2.1.2 Aggregated SLM-Kernel Statistics

If a training image (TI) is provided as an exhaustive dataset, most of the replicates of a data event fully match the spatial configuration of the data event while the partially matched ones are negligible. The replicates of a data event from the sample data, however, include both fully matched and partially matched replicates that correspond to different configuration of spatial templates. Therefore, the replicates are respectively mapped to different kernel subspaces. Kernel statistics, in general, means either the empirical statistics from the mapped elements or the expected statistics in the kernel subspaces, such as empirical mean and expectation. Equation (1) suggests that replicates associated with different spatial templates would be mapped to kernel subspaces with different kernel functions. The kernel statistics associated with different spatial templates thus come from different subspaces and need to be combined appropriately to get the aggregated kernel statistics for the inferring of underlying probability distribution afterwards.

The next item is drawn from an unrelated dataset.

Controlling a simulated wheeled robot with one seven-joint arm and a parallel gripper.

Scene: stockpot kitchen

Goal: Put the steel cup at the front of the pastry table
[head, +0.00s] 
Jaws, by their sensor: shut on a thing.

For convenience, the following notation is defined to clarify the relations between the spatial templates. Given a template \({\varvec{T}} = \left\{ {{\varvec{u}}_{0} ,{\varvec{u}}_{0} + {\varvec{h}}_{1} , \ldots , {\varvec{u}}_{0} + {\varvec{h}}_{N} } \right\}\) as a set of locations with the center node denoted as \({\rm center}\left( {\varvec{T}} \right) = {\varvec{u}}_{0}\), the size of the \({\varvec{T}}\) is the same as the number of the elements in it and is denoted as \(\left| {\varvec{T}} \right|\), i.e., \(\left| {\varvec{T}} \right| = N + 1\) here. Since the replicates of the data events are matched by their relative positions to the center node regardless of the location of the center node, the relations between the spatial templates are defined in the same manner. Let \({\varvec{T}}_{a} = \left\{ {{\varvec{u}}_{a} ,{\varvec{u}}_{a} + {\varvec{h}}_{1} , \ldots ,{\varvec{u}}_{a} + {\varvec{h}}_{{N_{a} }} } \right\}\) and \({\varvec{T}}_{b} = \left\{ {{\varvec{u}}_{b} ,{\varvec{u}}_{b} + {\varvec{h}}_{1} , \ldots ,{\varvec{u}}_{b} + {\varvec{h}}_{{N_{b} }} } \right\}\) be the two spatial templates under consideration, then the relations between \({\varvec{T}}_{a}\) and \({\varvec{T}}_{b}\) are the following:

  1. (1)

    If \(\left| {{\varvec{T}}_{a} } \right| = \left| {{\varvec{T}}_{b} } \right|\), \(\forall t_{a} \in {\varvec{T}}_{a}\), \(\exists !t_{b} \in {\varvec{T}}_{b}\), such that \(t_{a} - {\rm center}\left( {{\varvec{T}}_{a} } \right) = t_{b} - {\rm center}\left( {{\varvec{T}}_{b} } \right)\), then \({\varvec{T}}_{a}\) and \({\varvec{T}}_{b}\) have the same geometry configuration and the identical relation is expressed as \({\varvec{T}}_{a} = {\varvec{T}}_{b}\).

  2. (2)

    If \(\left| {{\varvec{T}}_{a} } \right| \le \left| {{\varvec{T}}_{b} } \right|\), \(\forall t_{a} \in {\varvec{T}}_{a}\), \(\exists !t_{b} \in {\varvec{T}}_{b}\), such that \(t_{a} - {\rm center}\left( {{\varvec{T}}_{a} } \right) = t_{b} - {\rm center}\left( {{\varvec{T}}_{b} } \right)\), then \({\varvec{T}}_{b}\) contains the geometry configuration as a subset and the relation is expressed as \({\varvec{T}}_{a} \subseteq {\varvec{T}}_{b}\) or \({\varvec{T}}_{b} \supseteq {\varvec{T}}_{a}\). If \(\left| {{\varvec{T}}_{a} } \right| < \left| {{\varvec{T}}_{b} } \right|\) strictly, the above relation is expressed as \({\varvec{T}}_{a} \subset {\varvec{T}}_{b}\) or \({\varvec{T}}_{b} \supset {\varvec{T}}_{a}\).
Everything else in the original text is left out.